Cognates are words that sound similar in different languages, come from the same source or root word historically somewhere back down the line, and have the same meaning.

They can range from essentially the same word just pronounced with a foreign accent (English idea vs. Spanish idea; the words come from the older Latin and Greek words) to words that have slightly different appearances but still are recognizable if you have knowledge of the phonology (sound systems) of the foreign language, like the English school and the Russian shkola (школа).

You should be aware of false friends, too. These are words in different languages that look or sound similar but in fact do NOT mean the same thing. English’s fabric and Spanish’s fábrica are an example of this; the Spanish word actually means “factory.”

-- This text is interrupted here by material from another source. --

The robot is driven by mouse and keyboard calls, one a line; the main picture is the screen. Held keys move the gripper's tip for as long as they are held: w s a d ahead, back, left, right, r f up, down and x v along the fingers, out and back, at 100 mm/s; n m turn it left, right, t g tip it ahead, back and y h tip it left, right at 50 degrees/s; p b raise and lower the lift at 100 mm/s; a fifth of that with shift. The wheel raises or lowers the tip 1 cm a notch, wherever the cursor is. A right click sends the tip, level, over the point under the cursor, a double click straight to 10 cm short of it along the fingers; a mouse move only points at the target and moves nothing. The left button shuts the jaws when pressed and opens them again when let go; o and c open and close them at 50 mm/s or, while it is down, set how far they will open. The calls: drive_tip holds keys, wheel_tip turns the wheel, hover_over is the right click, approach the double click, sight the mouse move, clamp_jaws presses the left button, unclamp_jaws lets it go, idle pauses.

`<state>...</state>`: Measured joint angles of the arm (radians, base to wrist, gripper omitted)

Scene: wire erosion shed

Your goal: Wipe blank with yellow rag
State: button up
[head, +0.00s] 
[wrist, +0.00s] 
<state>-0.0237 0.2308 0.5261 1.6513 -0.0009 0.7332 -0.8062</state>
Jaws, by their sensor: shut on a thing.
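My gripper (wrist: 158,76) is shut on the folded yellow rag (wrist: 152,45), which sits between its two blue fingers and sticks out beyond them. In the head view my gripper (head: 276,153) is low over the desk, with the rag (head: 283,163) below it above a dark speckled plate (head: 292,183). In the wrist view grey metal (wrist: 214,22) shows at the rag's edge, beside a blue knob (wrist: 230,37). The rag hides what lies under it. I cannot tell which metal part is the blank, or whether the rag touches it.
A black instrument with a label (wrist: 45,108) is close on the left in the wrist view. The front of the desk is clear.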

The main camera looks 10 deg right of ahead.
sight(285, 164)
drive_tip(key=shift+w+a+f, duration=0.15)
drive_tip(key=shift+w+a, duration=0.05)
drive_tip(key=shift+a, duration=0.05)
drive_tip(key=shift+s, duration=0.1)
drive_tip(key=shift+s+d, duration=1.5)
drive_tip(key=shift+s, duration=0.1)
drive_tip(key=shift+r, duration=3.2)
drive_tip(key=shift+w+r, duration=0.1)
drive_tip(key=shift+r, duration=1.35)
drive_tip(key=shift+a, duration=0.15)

And finally, neither of these is to be confused with false cognates. To make matters more perplexing, false friends are actually often called false cognates, but this is technically incorrect. False cognates differ from cognates in just one way: the words are actually not derived from the same root word historically. So they’re still words that have the same meaning and sound about the same in both languages, except that they’re not historically related. It’s just a coincidence. 

Examples of this are English’s fee with Chinese’s fei, English’s verb to occur and Japanese’s ocoru, and English’s dog with Mbabaram’s (that’s an Australian Aboriginal language) dog. Weird, huh?

Are you confused yet?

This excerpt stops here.